Um dos pontos fortes do Netflix são os espectáculos de stand-up e, no catálogo disponível nos EUA, são 174. Dos que estão disponíveis em Portugal constam nomes tão notáveis como Louis C.K., Patton Oswalt e Aziz Ansari (infelizmente ainda falta Eddie Murphy), e, desde a última semana, dois espectáculos de Chappelle (está previsto mais um), Age of Spin (2016) e Deep in the Heart of Texas (2015), ambos filmados antes das eleições norte-americanas que deram a presidência a Donald Trump, e que tem sido matéria para tudo o que é humorista nos EUA. Chappelle não vai por aqui nestes espectáculos (mas vai no monólogo que fez no SNL, disponível no YouTube), mas vai por todo o lado. E pela sua própria história e pelos seus próprios erros, e no espectáculo de 2016, pelos seus vários encontros com OJ Simpson.
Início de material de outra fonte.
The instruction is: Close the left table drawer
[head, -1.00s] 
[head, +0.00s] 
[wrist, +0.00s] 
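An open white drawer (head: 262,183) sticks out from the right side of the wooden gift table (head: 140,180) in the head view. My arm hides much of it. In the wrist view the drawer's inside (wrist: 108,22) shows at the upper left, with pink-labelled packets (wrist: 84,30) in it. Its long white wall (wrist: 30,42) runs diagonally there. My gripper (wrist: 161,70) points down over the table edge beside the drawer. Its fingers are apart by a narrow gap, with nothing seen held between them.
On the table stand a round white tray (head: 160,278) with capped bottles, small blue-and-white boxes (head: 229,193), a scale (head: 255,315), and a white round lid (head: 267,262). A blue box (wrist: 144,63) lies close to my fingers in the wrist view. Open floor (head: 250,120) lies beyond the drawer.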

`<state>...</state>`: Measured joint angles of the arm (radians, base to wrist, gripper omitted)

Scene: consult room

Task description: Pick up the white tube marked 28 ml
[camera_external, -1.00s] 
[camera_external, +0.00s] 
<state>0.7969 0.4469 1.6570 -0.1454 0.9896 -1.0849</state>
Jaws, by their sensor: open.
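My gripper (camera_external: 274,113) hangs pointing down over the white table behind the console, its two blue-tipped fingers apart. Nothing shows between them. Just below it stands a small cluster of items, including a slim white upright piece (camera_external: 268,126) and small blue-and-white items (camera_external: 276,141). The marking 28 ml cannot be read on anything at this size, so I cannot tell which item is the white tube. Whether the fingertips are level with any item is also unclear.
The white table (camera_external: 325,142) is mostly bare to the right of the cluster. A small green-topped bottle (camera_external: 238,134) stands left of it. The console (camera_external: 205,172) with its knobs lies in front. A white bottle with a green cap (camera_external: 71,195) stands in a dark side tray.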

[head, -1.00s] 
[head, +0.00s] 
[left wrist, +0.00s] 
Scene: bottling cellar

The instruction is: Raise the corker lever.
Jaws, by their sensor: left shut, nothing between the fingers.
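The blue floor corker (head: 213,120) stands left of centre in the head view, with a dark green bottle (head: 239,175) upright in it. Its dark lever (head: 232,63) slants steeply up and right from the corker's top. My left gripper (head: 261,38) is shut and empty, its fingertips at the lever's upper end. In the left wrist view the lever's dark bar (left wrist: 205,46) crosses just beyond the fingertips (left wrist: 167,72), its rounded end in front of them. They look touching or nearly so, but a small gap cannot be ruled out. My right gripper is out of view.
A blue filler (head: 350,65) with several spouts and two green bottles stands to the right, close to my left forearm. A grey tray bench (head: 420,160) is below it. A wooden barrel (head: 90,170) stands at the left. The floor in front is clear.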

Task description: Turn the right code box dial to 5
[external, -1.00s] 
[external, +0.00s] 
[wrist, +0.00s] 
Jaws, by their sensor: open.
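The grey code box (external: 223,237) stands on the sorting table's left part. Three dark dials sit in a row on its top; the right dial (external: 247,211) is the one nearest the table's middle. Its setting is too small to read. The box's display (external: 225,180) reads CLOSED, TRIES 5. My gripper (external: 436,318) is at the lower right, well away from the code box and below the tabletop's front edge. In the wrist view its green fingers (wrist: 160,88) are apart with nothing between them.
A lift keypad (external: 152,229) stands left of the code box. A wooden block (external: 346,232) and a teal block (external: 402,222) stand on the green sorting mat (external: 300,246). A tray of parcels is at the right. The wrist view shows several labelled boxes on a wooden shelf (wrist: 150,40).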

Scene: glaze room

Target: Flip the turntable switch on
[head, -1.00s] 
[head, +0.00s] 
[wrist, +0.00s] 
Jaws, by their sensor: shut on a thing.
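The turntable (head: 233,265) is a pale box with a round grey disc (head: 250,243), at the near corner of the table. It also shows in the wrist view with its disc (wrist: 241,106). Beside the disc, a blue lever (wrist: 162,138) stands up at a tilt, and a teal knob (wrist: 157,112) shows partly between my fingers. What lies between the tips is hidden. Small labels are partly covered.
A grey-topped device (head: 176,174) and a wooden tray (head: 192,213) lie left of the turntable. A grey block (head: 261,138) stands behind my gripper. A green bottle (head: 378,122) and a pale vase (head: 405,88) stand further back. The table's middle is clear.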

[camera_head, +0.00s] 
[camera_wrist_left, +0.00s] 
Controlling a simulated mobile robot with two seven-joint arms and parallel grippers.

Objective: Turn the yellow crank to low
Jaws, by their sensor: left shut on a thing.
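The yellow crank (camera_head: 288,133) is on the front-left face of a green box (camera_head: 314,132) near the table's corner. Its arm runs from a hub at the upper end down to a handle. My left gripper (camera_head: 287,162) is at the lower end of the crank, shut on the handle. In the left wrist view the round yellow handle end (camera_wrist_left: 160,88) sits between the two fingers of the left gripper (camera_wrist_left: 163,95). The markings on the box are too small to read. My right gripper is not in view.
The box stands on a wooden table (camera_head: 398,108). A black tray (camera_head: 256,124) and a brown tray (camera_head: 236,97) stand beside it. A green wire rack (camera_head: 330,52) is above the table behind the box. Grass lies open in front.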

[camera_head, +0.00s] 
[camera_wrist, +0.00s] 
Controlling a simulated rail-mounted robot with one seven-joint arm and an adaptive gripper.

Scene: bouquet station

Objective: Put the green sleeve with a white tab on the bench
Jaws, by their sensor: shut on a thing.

Muito se falou do que tinha levado Dave Chappelle a recusar a oferta milionária da Comedy Central em 2005 – houve quem falasse de abuso de drogas – mas o comediante, agora com 42 anos, diz que o sucesso acabou por não ser aquilo que esperava. “Era algo irreconciliável. Estava num momento de muito sucesso, mas o conteúdo emocional desse sucesso não era nada do que eu tinha imaginado. Ser famoso é algo que é demasiado glorificado e sobre o qual não se tem controlo”, contava numa entrevista recente à CBS, frisando que nunca teve a tentação de voltar à televisão na última década, comparando a situação a uma relação amorosa do passado: “Ainda gostas dela, mas, na tua cabeça, só pensas ‘A gaja é doida’. Não quero nada disso outra vez.”

Chappelle não foi daqueles comediantes que trocou a televisão pelo cinema (não são muitos os papéis que teve), antes, pela estrada e pelo relativo anonimato do stand up (e não gosta que o filmem com telemóveis), e não está baseado em nenhum dos grandes centros – vive numa pequena cidade do Ohio e, entre os espectáculos, faz uma vida de homem de família longe de multidões. “Encontrei uma altitude em que me sinto confortável”, diz o comediante na mesma entrevista à CBS.

Nem todos se sentem, no entanto, confortáveis com o seu humor que vai das questões de discriminação racial, passa pela comunidade LGBT (e tem sido muito criticado por isso) à sua defesa/ataque de Bill Cosby, um ídolo de Chappelle e que várias mulheres acusam de violação. É difícil fazer humor sobre muitas coisas e é muito fácil escorregar. Chappelle, que será dos poucos comediantes que se ri com todos os dentes das suas próprias histórias, é inconveniente e deixa os espectadores a pensar por que é que se riram daquilo.